И. Берлин был моложе Ахматовой на двадцать лет. Если можно говорить о ее любви к нему, то это любовь сугубо поэтическая. В английском дипломате, философе и филологе с российскими корнями для нее воплотились все дорогие ей люди, больше того — вся та жизнь, которой она добровольно лишилась, навсегда оставив мысль об эмиграции и приняв свой крест на родине. В «Другой песенке» (лето 1957 г.), вспоминая о «чуде» давней встречи и горьких ее последствиях («Говорила с кем не надо, / Говорила долго»), Ахматова даже противопоставляет его и себя влюбленным:

Пусть влюбленных страсти душат,

Требуя ответа,

Мы же, милый, только души

У предела света.

Стихотворение 1962 г. «Через много лет. Последнее слово», по всей вероятности, адресовано А. С. Лурье, в нем запечатлелась действительно многолетняя тоска («И ты знаешь, что нас разлученной / В этом мире никто не бывал»), но оно входит в тот самый цикл «Шиповник цветет», который стимулировала «невстреча» с Берлином. В 1962 г. написана и «Последняя роза», где поэт отождествляет себя с боярыней Морозовой, «падчерицей Ирода», Дидоной, Жанной д' Арк и говорит о своей мечте сохранить свежесть ощущения жизни:

Господи! Ты видишь, я устала

Воскресать, и умирать, и жить.

Все возьми, но этой розы алой

Дай мне свежесть снова ощутить.

И в 1963 г., в «Полночных стихах», это жизнеощущение столь же ярко: «Простившись, он щедро остался, / Он насмерть остался со мной» — так завершается стихотворение с много говорящим заглавием «Предвесенняя элегия». Н.А. Струве, безусловно, прав и в том, что адресат «Полночных стихов» — «некое собирательное «ты»«, и в том, что это вообще не любовная лирика в принятом смысле этого слова, хотя характерные признаки стихов о любви здесь, безусловно, присутствуют.

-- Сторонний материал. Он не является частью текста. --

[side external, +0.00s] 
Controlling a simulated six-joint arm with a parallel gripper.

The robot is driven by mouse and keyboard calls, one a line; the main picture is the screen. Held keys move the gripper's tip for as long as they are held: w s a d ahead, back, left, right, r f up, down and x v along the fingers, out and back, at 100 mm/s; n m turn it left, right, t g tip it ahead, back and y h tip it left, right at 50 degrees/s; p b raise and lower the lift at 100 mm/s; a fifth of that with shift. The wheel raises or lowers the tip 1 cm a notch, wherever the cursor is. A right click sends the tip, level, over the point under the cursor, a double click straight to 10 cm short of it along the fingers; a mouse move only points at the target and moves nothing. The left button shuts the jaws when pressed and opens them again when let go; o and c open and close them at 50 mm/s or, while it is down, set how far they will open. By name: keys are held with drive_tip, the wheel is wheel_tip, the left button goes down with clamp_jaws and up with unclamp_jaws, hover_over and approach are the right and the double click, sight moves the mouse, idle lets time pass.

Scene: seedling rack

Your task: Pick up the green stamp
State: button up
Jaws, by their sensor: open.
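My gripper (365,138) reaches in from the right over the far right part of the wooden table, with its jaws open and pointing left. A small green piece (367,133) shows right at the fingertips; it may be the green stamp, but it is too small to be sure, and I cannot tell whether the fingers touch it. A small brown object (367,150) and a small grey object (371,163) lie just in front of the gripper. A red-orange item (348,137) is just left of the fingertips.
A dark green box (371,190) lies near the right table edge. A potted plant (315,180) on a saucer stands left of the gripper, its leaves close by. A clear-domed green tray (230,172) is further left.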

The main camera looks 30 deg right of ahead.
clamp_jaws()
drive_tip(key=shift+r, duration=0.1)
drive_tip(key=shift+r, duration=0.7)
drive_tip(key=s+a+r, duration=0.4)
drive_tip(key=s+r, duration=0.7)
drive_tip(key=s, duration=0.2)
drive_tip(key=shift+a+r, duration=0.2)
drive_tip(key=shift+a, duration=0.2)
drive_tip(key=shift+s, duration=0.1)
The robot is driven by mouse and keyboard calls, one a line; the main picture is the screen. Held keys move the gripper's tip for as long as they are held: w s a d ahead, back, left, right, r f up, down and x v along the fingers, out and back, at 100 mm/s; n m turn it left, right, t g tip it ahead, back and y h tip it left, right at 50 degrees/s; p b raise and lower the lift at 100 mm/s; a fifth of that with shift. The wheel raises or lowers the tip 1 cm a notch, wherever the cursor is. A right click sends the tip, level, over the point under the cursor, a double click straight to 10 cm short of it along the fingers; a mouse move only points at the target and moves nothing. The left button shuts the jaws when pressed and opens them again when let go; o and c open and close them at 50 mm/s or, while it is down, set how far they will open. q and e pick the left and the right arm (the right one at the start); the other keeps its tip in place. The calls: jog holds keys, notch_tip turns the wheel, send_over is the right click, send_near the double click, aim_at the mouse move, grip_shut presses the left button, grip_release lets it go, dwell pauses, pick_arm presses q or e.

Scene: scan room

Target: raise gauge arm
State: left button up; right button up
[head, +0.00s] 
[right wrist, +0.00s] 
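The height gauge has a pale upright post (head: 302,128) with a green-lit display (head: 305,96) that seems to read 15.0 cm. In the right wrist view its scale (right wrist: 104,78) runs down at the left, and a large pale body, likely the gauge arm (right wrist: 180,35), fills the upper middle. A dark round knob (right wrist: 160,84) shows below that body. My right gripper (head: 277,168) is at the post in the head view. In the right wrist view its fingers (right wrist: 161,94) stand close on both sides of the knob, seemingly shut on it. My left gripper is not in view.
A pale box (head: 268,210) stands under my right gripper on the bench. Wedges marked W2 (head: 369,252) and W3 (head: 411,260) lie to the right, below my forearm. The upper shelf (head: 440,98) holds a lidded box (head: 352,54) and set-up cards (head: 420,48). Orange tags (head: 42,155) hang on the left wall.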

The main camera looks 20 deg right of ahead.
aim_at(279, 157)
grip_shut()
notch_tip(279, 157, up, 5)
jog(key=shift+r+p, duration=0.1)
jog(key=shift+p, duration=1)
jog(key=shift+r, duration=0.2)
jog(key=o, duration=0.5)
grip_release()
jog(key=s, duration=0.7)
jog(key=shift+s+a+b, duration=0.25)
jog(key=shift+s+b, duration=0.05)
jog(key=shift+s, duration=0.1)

В 1958 и 1961 годах Ахматова выпустила книжки избранных стихов, а в 1965 — во многом итоговую книгу «Бег времени», правда, в задуманном автором виде, со стихами 30–х годов и отрывками из «Реквиема», напечатать ее не дали. «Бег времени» первоначально мыслился как седьмая книга стихов. В 1946 г. после постановления ЦК была пущена под нож только что набранная книга Ахматовой «Нечет». Через шесть лет автору вернули рукопись, и впоследствии, продолжая работу над ней, Ахматова вновь начала формировать седьмую книгу. Число «семь» не случайно и в «Полночных стихах». Оно «означает совершенную, заключенную в себе полноту и носит печать библейской сакральной символики — от семи дней творения до многократного использования этого образа в «Откровении» Иоанна Богослова… Ахматова подводила итог своей судьбе и творчеству через это число: «Седьмая книга» непомерно разрослась по сравнению с предыдущими, потому что Ахматова не хотела допустить образования восьмой; не состоявшийся в полном объеме цикл «Северные элегии» задумывался как седмеричный: «Их будет семь, я так решила“». В конце концов под названием «Бег времени» вышла не новая книга, а сборник из всех семи книг, в том числе двух отдельно не выходивших.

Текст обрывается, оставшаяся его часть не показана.